▸ GOAL OF THE EXERCISE: Find all lines in the records that include the word "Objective", and copy them out.

▸ INPUT DATA:
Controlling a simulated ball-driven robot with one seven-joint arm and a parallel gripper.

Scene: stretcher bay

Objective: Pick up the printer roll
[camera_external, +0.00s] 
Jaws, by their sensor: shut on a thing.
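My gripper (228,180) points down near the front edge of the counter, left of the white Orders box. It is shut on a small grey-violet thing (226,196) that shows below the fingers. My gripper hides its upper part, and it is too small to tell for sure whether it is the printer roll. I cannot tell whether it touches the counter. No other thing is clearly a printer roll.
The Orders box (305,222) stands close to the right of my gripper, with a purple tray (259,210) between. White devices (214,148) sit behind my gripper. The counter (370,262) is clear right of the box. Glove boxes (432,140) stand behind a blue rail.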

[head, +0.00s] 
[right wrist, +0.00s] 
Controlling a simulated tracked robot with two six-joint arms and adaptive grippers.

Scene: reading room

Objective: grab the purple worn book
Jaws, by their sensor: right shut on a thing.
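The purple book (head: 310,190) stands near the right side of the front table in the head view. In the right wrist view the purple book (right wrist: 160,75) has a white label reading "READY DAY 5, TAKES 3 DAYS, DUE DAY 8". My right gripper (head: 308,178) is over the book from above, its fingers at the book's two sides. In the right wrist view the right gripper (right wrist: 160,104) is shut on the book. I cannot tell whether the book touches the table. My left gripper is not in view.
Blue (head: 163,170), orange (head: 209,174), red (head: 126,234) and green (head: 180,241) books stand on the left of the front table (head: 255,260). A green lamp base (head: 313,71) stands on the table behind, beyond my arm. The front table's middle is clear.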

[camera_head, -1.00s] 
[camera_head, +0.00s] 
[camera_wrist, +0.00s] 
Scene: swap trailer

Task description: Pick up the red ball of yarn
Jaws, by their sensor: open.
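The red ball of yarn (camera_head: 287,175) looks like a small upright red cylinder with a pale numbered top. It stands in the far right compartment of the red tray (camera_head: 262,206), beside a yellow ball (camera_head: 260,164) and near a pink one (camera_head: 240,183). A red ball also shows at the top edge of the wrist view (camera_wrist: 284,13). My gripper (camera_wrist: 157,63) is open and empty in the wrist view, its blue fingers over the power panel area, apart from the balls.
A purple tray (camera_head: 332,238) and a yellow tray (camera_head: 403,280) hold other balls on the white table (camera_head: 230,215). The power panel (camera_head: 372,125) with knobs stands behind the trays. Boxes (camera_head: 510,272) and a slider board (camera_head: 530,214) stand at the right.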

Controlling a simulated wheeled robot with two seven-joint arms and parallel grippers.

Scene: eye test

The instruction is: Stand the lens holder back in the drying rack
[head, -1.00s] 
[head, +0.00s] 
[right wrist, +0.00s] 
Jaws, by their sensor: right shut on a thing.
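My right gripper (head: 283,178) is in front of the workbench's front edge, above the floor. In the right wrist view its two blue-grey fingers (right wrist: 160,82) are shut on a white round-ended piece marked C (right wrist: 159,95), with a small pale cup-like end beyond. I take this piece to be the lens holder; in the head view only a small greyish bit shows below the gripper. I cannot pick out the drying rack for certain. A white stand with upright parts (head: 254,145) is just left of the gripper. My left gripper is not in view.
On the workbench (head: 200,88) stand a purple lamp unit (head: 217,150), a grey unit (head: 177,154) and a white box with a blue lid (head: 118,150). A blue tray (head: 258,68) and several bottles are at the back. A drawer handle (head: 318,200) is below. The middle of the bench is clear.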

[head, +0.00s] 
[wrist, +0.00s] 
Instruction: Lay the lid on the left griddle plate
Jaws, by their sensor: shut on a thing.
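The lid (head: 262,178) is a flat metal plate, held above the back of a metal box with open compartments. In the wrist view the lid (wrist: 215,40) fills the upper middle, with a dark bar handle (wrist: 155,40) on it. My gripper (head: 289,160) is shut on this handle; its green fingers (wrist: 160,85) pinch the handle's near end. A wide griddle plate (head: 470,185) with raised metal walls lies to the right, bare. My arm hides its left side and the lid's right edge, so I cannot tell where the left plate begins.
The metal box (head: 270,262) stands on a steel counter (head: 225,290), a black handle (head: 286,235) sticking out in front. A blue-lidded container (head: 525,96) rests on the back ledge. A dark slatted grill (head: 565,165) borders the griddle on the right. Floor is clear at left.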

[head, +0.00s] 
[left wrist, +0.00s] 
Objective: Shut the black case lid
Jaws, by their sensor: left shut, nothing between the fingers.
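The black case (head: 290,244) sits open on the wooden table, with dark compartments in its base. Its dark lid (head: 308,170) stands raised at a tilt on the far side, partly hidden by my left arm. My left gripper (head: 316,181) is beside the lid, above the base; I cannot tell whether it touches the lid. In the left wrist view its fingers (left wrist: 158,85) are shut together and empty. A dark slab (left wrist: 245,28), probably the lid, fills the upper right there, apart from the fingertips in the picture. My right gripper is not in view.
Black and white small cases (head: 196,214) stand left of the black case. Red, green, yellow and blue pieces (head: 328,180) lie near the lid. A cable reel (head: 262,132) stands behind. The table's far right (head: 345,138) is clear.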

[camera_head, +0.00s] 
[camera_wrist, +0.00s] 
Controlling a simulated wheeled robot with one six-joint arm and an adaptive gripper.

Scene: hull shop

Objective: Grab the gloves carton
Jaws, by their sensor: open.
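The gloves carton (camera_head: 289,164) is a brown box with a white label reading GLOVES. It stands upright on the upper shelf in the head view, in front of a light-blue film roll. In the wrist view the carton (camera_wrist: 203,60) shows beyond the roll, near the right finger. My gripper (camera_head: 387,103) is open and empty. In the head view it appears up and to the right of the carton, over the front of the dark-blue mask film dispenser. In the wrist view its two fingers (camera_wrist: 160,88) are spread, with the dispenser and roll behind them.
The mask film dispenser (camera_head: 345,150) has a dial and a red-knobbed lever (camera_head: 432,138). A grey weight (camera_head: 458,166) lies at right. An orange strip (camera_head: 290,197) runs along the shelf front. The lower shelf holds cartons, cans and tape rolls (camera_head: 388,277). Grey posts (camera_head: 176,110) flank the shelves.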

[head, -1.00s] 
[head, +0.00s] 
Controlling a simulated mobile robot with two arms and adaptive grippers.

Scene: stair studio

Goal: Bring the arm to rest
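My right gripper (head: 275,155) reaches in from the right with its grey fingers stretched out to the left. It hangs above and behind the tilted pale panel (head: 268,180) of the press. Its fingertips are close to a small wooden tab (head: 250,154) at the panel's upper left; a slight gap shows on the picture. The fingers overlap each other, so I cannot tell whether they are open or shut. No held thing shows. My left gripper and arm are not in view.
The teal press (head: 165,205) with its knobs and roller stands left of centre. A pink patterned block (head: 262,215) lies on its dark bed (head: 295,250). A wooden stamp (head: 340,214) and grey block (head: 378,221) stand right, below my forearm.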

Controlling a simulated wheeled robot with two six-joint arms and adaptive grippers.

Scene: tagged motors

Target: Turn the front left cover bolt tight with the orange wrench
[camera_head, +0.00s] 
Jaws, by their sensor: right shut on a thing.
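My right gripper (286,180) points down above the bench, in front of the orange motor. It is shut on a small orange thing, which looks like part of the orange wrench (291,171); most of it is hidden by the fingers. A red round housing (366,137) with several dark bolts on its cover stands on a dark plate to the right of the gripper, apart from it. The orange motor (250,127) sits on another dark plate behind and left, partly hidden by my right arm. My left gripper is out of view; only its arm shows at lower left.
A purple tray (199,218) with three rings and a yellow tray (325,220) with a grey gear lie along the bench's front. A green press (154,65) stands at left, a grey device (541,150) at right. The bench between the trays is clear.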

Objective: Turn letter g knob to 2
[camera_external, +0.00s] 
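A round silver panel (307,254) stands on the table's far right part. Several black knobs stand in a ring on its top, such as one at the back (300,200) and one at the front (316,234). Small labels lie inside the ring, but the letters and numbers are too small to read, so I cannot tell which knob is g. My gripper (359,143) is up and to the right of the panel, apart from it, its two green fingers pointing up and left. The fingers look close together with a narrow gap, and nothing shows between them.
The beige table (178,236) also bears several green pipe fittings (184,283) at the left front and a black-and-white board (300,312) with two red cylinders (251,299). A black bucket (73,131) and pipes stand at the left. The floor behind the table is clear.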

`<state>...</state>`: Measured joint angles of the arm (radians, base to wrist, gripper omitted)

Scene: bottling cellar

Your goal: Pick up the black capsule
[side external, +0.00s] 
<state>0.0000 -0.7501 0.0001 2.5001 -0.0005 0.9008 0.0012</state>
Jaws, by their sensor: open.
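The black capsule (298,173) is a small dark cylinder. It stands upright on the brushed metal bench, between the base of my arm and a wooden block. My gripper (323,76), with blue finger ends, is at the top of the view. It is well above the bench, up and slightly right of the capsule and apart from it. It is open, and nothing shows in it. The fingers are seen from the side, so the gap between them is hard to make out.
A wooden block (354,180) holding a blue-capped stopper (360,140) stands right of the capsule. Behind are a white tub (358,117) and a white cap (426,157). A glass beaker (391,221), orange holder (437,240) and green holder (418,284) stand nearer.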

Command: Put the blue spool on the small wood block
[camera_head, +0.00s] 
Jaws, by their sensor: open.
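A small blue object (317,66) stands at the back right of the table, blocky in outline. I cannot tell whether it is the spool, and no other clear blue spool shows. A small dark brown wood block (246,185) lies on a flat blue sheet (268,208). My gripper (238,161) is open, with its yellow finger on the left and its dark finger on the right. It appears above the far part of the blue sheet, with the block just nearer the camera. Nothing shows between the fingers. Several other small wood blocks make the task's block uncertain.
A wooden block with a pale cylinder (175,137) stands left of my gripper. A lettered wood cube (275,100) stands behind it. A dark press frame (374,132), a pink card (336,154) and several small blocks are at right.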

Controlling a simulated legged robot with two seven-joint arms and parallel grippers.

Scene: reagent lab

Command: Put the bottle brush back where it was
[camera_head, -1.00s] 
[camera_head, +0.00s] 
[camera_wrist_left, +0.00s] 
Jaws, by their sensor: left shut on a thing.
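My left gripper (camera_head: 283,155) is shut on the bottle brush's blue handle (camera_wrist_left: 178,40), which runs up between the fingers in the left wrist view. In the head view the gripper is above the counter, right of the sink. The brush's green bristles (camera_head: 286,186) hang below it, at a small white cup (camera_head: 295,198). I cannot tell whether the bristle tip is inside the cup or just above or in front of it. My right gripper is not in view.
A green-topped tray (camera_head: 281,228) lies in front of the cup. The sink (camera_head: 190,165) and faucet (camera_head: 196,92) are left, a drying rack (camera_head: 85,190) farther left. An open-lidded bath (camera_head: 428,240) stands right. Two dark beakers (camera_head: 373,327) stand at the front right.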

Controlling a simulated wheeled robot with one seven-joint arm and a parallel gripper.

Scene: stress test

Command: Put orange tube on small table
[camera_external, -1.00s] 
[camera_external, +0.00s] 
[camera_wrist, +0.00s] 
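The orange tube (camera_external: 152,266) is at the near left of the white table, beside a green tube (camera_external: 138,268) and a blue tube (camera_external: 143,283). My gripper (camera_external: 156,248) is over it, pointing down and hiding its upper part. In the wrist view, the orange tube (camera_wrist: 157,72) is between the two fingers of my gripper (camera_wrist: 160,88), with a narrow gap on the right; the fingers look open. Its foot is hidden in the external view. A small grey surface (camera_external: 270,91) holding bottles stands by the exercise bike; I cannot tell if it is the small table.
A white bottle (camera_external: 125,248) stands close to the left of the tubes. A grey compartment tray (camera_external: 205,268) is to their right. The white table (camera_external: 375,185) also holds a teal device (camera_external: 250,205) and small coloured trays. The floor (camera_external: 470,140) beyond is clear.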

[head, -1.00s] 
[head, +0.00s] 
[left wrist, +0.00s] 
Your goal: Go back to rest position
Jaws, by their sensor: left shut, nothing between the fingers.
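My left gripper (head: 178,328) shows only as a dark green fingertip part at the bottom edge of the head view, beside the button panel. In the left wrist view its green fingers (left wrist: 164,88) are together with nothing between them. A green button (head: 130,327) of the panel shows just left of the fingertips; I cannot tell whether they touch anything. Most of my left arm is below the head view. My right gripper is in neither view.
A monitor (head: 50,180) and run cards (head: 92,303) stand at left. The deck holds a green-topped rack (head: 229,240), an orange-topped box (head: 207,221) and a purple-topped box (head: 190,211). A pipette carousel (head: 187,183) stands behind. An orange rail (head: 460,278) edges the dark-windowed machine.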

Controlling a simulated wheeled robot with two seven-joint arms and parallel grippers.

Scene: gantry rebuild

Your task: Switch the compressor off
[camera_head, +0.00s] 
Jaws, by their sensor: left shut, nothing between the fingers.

▸ EXERCISE RESULT:
Objective: Pick up the printer roll
Objective: grab the purple worn book
Objective: Shut the black case lid
Objective: Grab the gloves carton
Objective: Turn letter g knob to 2

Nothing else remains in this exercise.